**PROBLEM TO SOLVE**
Omit all images. Write out the rest of the material exactly.

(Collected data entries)

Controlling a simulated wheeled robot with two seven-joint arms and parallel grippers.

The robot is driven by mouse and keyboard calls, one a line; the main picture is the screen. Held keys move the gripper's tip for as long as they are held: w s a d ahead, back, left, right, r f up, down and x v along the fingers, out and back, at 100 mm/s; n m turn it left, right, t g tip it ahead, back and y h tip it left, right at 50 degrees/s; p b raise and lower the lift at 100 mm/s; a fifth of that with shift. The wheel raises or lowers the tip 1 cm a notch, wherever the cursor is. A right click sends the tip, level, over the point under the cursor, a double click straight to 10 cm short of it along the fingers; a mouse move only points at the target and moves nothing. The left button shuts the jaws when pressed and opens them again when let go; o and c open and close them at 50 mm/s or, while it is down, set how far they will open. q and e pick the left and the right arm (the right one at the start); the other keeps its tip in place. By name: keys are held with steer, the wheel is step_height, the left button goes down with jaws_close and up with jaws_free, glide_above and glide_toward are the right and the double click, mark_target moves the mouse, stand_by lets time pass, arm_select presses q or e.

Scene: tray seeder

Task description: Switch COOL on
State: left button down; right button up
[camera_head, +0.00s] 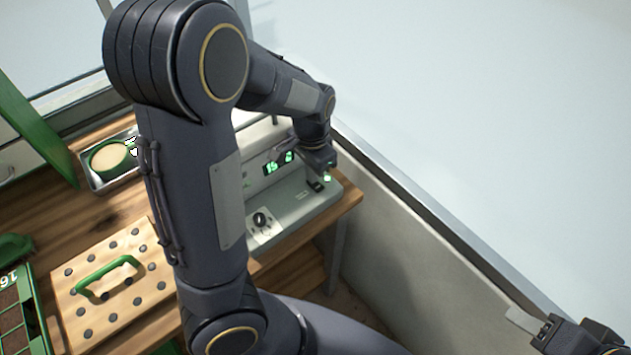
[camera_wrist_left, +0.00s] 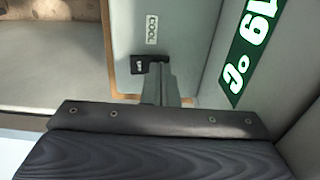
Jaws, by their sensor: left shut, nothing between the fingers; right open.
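The COOL label (camera_wrist_left: 152,29) is on the pale grey control box (camera_head: 290,208), which stands at the right end of the wooden bench. A small black switch (camera_wrist_left: 139,66) with white marking sits beside that label. My left gripper (camera_wrist_left: 161,88) is shut and empty, with its fingertips at the edge of the switch, partly covering it. I cannot tell whether they touch. In the head view the left gripper (camera_head: 318,178) is over the right end of the box. My right gripper (camera_head: 530,325) is open at the lower right, away from the bench.
The box has a green-digit display (camera_head: 271,167) and a black knob (camera_head: 261,219).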

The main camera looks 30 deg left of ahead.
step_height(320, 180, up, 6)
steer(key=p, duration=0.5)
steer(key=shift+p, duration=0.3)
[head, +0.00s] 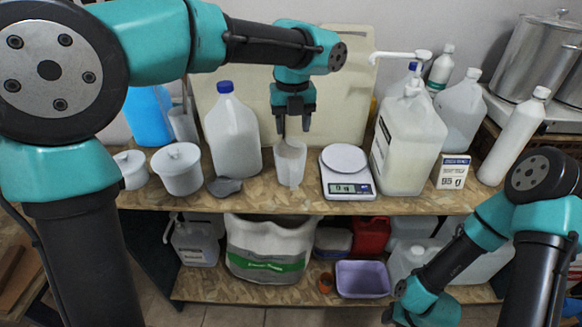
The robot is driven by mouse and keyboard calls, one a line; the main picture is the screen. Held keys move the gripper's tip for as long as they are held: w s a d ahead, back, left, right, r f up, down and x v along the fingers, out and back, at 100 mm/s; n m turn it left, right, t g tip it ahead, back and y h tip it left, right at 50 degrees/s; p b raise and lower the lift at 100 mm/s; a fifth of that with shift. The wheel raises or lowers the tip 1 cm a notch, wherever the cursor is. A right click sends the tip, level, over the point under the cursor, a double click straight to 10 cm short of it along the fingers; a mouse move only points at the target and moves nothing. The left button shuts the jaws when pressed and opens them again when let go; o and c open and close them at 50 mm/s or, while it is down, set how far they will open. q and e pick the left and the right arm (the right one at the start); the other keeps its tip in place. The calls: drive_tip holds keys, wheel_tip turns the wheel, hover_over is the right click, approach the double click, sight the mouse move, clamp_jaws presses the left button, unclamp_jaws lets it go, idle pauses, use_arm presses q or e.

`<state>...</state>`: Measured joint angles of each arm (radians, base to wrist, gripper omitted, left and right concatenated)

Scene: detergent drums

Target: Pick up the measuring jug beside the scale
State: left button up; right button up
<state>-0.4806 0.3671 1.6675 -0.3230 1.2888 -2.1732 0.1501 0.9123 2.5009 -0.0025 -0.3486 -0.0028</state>
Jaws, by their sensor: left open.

**RESULT OF THIS EXERCISE**
Controlling a simulated wheeled robot with two seven-joint arms and parallel grippers.

The robot is driven by mouse and keyboard calls, one a line; the main picture is the screen. Held keys move the gripper's tip for as long as they are held: w s a d ahead, back, left, right, r f up, down and x v along the fingers, out and back, at 100 mm/s; n m turn it left, right, t g tip it ahead, back and y h tip it left, right at 50 degrees/s; p b raise and lower the lift at 100 mm/s; a fifth of that with shift. The wheel raises or lowers the tip 1 cm a notch, wherever the cursor is. A right click sends the tip, level, over the point under the cursor, a double click straight to 10 cm short of it along the fingers; a mouse move only points at the target and moves nothing. The left button shuts the jaws when pressed and opens them again when let go; o and c open and close them at 50 mm/s or, while it is down, set how far they will open. q and e pick the left and the right arm (the right one at the start); the other keeps its tip in place. By name: keys are held with steer, the wheel is step_height, the left button goes down with jaws_close and up with jaws_free, glide_above and glide_toward are the right and the double click, mark_target moves the mouse, stand_by lets time pass, arm_select presses q or e.

Scene: tray seeder

Task description: Switch COOL on
State: left button down; right button up
[camera_head, +0.00s] 
[camera_wrist_left, +0.00s] 
Jaws, by their sensor: left shut, nothing between the fingers; right open.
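The COOL label (camera_wrist_left: 152,29) is on the pale grey control box (camera_head: 290,208), which stands at the right end of the wooden bench. A small black switch (camera_wrist_left: 139,66) with white marking sits beside that label. My left gripper (camera_wrist_left: 161,88) is shut and empty, with its fingertips at the edge of the switch, partly covering it. I cannot tell whether they touch. In the head view the left gripper (camera_head: 318,178) is over the right end of the box. My right gripper (camera_head: 530,325) is open at the lower right, away from the bench.
The box has a green-digit display (camera_head: 271,167) and a black knob (camera_head: 261,219).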

The main camera looks 30 deg left of ahead.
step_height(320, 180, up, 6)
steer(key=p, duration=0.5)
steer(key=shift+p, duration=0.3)
[head, +0.00s] 
The robot is driven by mouse and keyboard calls, one a line; the main picture is the screen. Held keys move the gripper's tip for as long as they are held: w s a d ahead, back, left, right, r f up, down and x v along the fingers, out and back, at 100 mm/s; n m turn it left, right, t g tip it ahead, back and y h tip it left, right at 50 degrees/s; p b raise and lower the lift at 100 mm/s; a fifth of that with shift. The wheel raises or lowers the tip 1 cm a notch, wherever the cursor is. A right click sends the tip, level, over the point under the cursor, a double click straight to 10 cm short of it along the fingers; a mouse move only points at the target and moves nothing. The left button shuts the jaws when pressed and opens them again when let go; o and c open and close them at 50 mm/s or, while it is down, set how far they will open. q and e pick the left and the right arm (the right one at the start); the other keeps its tip in place. The calls: drive_tip holds keys, wheel_tip turns the wheel, hover_over is the right click, approach the double click, sight the mouse move, clamp_jaws presses the left button, unclamp_jaws lets it go, idle pauses, use_arm presses q or e.

`<state>...</state>`: Measured joint angles of each arm (radians, base to wrist, gripper omitted, left and right concatenated)

Scene: detergent drums

Target: Pick up the measuring jug beside the scale
State: left button up; right button up
<state>-0.4806 0.3671 1.6675 -0.3230 1.2888 -2.1732 0.1501 0.9123 2.5009 -0.0025 -0.3486 -0.0028</state>
Jaws, by their sensor: left open.

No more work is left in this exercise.